O chefe do Núcleo Especializado da Infância e Juventude da
Defensoria Pública de São Paulo, Diego Medeiros, considera que o problema não
está na lei, mas na incapacidade do Estado em garantir às famílias em situação
de vulnerabilidade as condições necessárias para receber a criança de volta.
'Como defensoria, entendemos que ela é muito mais do que a Lei da Adoção, mas o
fortalecimento da convivência familiar. O texto reproduz em diversos momentos a
intenção do legislador de que a prioridade é a criança estar com a família.

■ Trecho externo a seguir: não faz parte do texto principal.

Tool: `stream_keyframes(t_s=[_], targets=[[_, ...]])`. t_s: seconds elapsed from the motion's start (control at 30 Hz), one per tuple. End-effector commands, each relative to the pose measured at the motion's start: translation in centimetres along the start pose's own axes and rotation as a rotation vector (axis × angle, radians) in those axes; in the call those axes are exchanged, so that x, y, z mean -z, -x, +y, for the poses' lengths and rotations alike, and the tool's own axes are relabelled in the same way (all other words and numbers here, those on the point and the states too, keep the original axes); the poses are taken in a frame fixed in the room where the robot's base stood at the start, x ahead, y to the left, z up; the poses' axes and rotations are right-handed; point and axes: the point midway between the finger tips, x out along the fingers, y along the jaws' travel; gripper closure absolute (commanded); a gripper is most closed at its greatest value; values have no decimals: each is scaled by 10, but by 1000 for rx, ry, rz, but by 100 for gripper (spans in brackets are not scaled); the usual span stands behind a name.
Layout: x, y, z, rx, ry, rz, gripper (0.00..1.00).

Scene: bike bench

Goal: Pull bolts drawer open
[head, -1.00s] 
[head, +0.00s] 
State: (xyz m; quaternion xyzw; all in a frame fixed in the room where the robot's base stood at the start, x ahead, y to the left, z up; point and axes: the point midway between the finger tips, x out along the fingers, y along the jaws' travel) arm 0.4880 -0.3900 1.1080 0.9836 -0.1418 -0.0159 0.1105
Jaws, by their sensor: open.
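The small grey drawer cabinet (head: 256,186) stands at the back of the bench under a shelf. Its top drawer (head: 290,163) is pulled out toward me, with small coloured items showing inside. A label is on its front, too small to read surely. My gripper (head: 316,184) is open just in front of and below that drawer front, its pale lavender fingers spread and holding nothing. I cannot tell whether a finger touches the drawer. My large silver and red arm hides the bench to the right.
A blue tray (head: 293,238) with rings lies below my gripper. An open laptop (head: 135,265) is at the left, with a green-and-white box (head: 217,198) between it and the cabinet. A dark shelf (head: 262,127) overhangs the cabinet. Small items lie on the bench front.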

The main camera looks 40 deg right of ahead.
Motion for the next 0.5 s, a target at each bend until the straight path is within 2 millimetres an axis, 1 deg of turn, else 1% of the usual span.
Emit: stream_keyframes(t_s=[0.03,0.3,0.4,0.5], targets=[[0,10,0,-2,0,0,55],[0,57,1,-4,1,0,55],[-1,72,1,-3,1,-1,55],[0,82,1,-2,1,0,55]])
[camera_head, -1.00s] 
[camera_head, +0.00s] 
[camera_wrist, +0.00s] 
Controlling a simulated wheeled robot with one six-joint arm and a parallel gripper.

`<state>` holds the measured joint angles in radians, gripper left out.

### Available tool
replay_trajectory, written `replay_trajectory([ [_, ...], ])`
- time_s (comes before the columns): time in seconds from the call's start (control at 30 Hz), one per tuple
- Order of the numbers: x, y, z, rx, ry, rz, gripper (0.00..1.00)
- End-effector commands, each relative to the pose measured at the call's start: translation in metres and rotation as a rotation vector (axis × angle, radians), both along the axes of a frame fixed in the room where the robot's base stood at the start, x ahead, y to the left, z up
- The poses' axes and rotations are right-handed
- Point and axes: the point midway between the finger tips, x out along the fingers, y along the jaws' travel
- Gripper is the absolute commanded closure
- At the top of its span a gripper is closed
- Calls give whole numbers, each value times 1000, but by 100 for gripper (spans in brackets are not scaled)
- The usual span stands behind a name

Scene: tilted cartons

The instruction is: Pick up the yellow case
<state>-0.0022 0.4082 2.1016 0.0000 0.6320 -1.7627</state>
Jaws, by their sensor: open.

Temos que questionar, antes de tudo, quais foram os esforços governamentais
destinados a fortalecer os vínculos da criança ou adolescentes com a família',
aponta.
Pedro* chegou com poucos dias de vida ao Lar Padre Cícero. A
mãe o entregou para adoção junto com uma carta em que deixava clara a
impossibilidade de criar o menino e o desejo de que ele fosse acolhido por uma
nova família. Mesmo assim, aos 6 meses de vida, Pedro ainda não está habilitado
para adoção. Os diretores do abrigo contam que a mãe já foi convocada para
dizer, perante o juiz, que não deseja criar o filho, mas o processo continua em
tramitação. Na instituição onde Pedro e Luana moram, há oito crianças
cadastradas para adoção. Dessas, apenas duas, com graves problemas de saúde,
têm menos de 5 anos de idade.
Enquanto juízes, promotores, defensores e diretores de
abrigos se esforçam para cumprir as determinações legais em uma corrida contra
o tempo, a fila de famílias interessadas em adotar uma criança cresce: são 28
mil pretendentes cadastrados e apenas 5 mil crianças disponíveis. Para a
vice-presidenta do Instituto Brasileiro de Direito da Família, Maria Berenice
Dias, os bebês abrigados perdem a primeira infância enquanto a Justiça tenta
resolver seus destinos. 'Mesmo que eles estejam em instituições onde são super
bem cuidados, eles não criam uma identidade de sentir o cheiro, a voz da mãe.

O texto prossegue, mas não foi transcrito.